*SET TASK:* Scan the listing below. Report each line that includes "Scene".

*EXCERPTED DATA:*
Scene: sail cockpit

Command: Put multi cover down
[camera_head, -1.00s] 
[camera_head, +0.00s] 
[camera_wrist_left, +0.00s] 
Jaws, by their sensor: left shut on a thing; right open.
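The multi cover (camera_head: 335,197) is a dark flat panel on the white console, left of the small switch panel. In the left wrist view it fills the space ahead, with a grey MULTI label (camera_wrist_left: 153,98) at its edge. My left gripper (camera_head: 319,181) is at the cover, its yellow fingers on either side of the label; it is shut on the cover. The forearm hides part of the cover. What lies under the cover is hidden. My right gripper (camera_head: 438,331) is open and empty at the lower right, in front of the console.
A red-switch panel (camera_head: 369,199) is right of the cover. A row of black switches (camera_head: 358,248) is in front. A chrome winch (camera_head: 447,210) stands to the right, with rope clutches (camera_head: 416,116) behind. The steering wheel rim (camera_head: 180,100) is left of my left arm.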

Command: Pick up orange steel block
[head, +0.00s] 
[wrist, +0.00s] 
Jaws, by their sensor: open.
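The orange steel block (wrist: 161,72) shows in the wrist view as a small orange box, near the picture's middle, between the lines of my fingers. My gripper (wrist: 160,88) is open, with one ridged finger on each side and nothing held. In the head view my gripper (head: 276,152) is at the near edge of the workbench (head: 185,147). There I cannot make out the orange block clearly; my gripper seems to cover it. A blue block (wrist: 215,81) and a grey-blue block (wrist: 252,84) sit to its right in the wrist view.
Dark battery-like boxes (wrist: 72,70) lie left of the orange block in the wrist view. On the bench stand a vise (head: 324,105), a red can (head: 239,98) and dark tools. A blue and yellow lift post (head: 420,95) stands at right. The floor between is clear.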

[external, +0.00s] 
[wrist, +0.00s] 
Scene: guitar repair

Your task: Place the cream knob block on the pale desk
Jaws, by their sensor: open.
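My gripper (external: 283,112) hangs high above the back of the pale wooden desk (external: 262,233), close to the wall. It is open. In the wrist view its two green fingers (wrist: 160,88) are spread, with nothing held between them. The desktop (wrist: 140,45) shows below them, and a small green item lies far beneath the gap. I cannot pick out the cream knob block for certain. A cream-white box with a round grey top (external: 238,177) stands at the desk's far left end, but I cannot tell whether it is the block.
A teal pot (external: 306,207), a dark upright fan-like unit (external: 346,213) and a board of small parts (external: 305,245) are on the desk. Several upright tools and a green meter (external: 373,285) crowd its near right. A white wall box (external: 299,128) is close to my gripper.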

*THE ANSWER:*
Scene: sail cockpit
Scene: guitar repair

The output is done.